- Just like Frink, Tagomi is consulting the I Ching, which is the ancient Chinese version of Google. (For more on the I Ching, check out "Symbols" and "Best of the Web" for an online version.)
- Tagomi is a powerful trade official here, but he's worried about his business meeting with Mr. Baynes. Baynes is a Swedish businessman who is coming here to make a deal about plastic injection molds (whee!).
- That's actually kind of exciting. But Tagomi is extra-nervous because the original message from his bosses in Japan hinted that Baynes might be… different from what he seems to be.
- Meanwhile—and get used to "meanwhiles," because almost every chapter has more than one POV going on—Childan is taking a pedecab to Tagomi's office in the Nippon Times Building.
- Childan has many authentic pieces of Americana to offer.

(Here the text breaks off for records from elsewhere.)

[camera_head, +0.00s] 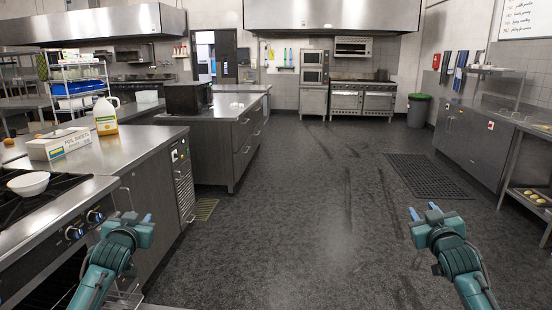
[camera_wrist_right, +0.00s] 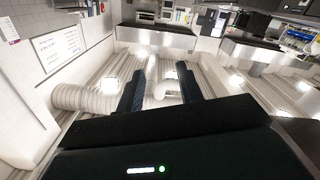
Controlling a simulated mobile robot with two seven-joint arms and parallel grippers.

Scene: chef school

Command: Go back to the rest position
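My left gripper (camera_head: 129,219) is in the lower left of the head view, raised in front of the counter and stove. Its two blue fingertips stand apart with nothing between them. My right gripper (camera_head: 424,210) is in the lower right of the head view, above the open floor. Its blue fingertips are apart and empty. In the right wrist view its two dark fingers (camera_wrist_right: 160,92) are spread with a clear gap, and the ceiling side of the room with white ducts shows behind them.
A stove with a white bowl (camera_head: 28,184) is at the left. A foil box (camera_head: 60,145) and a yellow-labelled jug (camera_head: 105,116) stand on the steel counter (camera_head: 140,139). The middle floor (camera_head: 310,190) is clear. A floor mat (camera_head: 427,175) and a steel counter (camera_head: 478,120) are at the right.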

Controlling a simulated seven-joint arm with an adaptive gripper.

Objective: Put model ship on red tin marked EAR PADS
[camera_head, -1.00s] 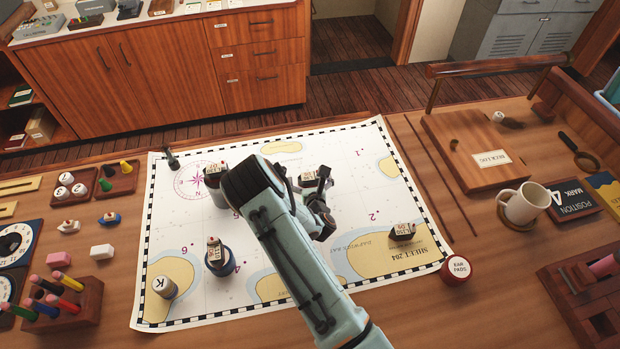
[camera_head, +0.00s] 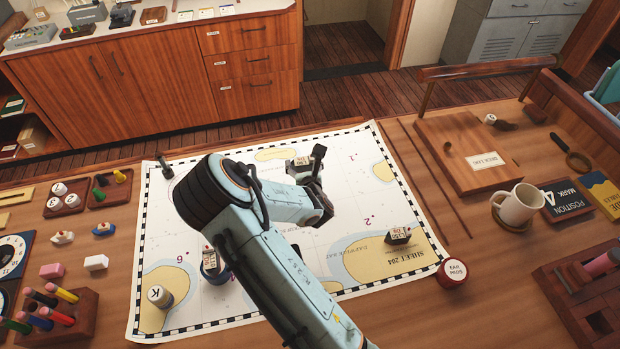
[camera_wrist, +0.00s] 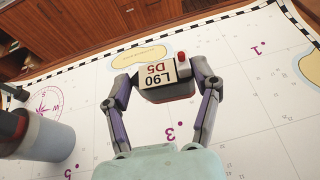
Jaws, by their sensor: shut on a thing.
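My gripper (camera_head: 309,167) is shut on a small model ship (camera_head: 298,161) over the far middle of the chart.
One more stands on a blue tin (camera_head: 214,272), partly behind my arm. A grey-blue tin (camera_wrist: 42,142) shows at left in the wrist view. A mug (camera_head: 517,206) stands at right.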

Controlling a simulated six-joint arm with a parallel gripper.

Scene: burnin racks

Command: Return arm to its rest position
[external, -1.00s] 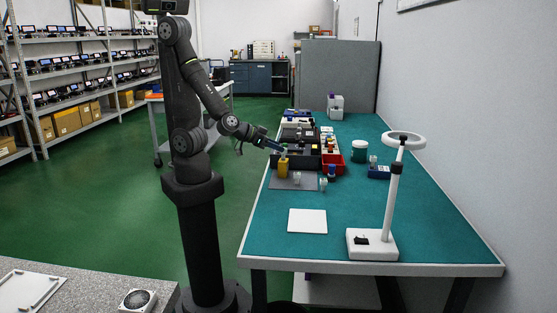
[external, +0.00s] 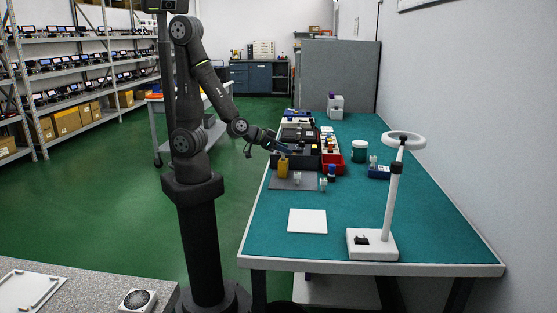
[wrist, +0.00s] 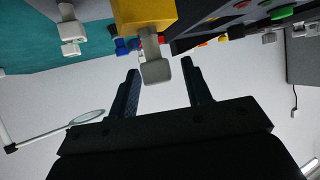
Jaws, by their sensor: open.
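My arm stands at the left edge of the teal bench and reaches over it. My gripper (external: 286,149) is at the bench's left side, just above and beside the yellow block (external: 283,167) in the external view. In the wrist view my gripper (wrist: 160,88) shows two dark fingers spread apart. The yellow block (wrist: 145,12) with a grey knob (wrist: 156,68) on it appears past the fingertips. The knob lines up with the gap in the picture, but I cannot tell that anything is gripped.
A white plate (external: 307,221) lies at the front. The bench's front middle is mostly clear.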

- Childan is also very focused on status and etiquette, so he thinks about the proper way to address different people—white Americans, Japanese, Germans, Americans working for the Japanese, etc.
- In Chapter 1, we saw what Frink thought of the Germans; here, we get Childan's POV on them. He thinks they had some good ideas (like pushing the Poles and Slavs out of Europe), but that they sometimes got carried away (like when they killed off almost the entire black population of Africa).
- And Childan remembers how he became a dealer in Americana. It all started when a Japanese man came to his old store (in a bad part of town) and they discussed old timey American things. Childan had firsthand memory of this history, so he impressed the Japanese collector and his friends—and that's how Childan got into the collecting business.